Avant de lire cet article, une précision importante :
Chez les créateurs et créatrices, il existe plusieurs types de missions.
Parfois, on fabrique une tenue à partir d’un croquis fourni, avec des indications précises sur les matières, les coupes, les détails. Dans ce cas-là, on est ce qu’on appelle une “petite main” — on réalise, on exécute, on sublime un projet imaginé par quelqu’un d’autre. Et dans ces situations, la paternité de l’œuvre revient légitimement au styliste qui a conçu l’idée.
Mais ce n’est pas du tout ce dont il est question ici.
Dans l’histoire qui suit, la prestataire a tout imaginé : les croquis, les volumes, les matières, les finitions. Le client s’est contenté de dire : “ok, ça me va”… et s’est ensuite approprié l’œuvre comme si elle venait de lui. Ce n’est pas une collaboration. Ce n’est pas de l’exécution.
C’est une usurpation. Un vol de création. Et c’est pour cela qu’on en parle.
Ce que vous allez lire n’est pas une fiction. C’est une histoire vraie, et malheureusement, pas si rare dans le monde de la création. Elle concerne Victoire Jolie (prénom d’emprunt), Maître artisan d’art, styliste-modéliste, costumière et habilleuse. Une professionnelle accomplie, reconnue, passionnée. Une femme dont le métier est de transformer les idées en œuvres textiles, avec une exigence de haute couture.

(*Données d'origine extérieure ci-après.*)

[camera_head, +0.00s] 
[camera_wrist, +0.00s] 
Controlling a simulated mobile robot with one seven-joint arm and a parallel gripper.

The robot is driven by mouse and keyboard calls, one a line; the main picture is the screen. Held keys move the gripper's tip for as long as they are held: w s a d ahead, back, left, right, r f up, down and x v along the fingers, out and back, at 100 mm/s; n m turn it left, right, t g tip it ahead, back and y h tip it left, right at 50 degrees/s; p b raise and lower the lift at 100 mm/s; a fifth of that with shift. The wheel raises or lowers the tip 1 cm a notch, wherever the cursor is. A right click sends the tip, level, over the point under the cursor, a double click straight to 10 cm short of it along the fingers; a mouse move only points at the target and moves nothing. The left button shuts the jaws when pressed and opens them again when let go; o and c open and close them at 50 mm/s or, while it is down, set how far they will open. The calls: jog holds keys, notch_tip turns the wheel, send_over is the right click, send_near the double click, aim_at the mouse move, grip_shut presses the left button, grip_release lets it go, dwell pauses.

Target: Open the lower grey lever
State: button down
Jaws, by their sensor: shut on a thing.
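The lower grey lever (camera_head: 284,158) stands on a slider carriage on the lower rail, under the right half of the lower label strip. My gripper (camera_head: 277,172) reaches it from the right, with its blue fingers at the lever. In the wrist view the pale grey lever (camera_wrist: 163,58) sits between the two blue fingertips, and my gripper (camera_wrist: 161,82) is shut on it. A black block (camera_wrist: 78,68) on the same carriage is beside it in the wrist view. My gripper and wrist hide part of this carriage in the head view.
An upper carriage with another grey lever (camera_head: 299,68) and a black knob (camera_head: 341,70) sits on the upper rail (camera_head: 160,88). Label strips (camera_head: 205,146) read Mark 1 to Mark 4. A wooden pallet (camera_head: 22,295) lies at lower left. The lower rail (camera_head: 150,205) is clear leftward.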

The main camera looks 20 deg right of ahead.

Et pourtant, malgré son statut, son expérience et sa rigueur, elle a été trahie. Usurpée. Invisibilisée. Volée.
Le responsable ? Vincent Hautain (prénom d’emprunt), lui-même styliste-modéliste. Un confrère qui connaissait donc parfaitement la valeur du travail fourni… et les limites qu’il a sciemment franchies.
L’histoire : quand un confrère s’approprie ce qu’il n’a pas créé
Tout commence lorsqu’un certain Vincent Hautain contacte Victoire Jolie pour une collaboration haut de gamme : création d’une série de tenues pour une cérémonie d’envergure. Il met en avant son réseau, évoque des connexions internationales, promet de la visibilité et des opportunités futures.
Victoire accepte, par professionnalisme et engagement. Elle s’implique de bout en bout :
- Conception des croquis,
- Choix des matières,
- Suivi de réalisation,
- Ajustements,
- Livraison des tenues finalisées.


Une partie des matières premières est même achetée à ses frais, sur indication directe de Vincent — qui lui promet un remboursement rapide. Remboursement qui n’a jamais eu lieu.
Et ensuite ? Le silence. Jusqu’au jour où la campagne sort.
La trahison : une appropriation publique, assumée, et documentée
Les visuels de la collection sont publiés sur les réseaux sociaux… puis sur le site web professionnel de Vincent Hautain.
Mais aucune mention de Victoire Jolie.
Pire : Vincent s’attribue publiquement la création des tenues, affirmant dans ses publications et interviews qu’il est à l’origine du concept, des croquis et de l’ensemble du processus créatif.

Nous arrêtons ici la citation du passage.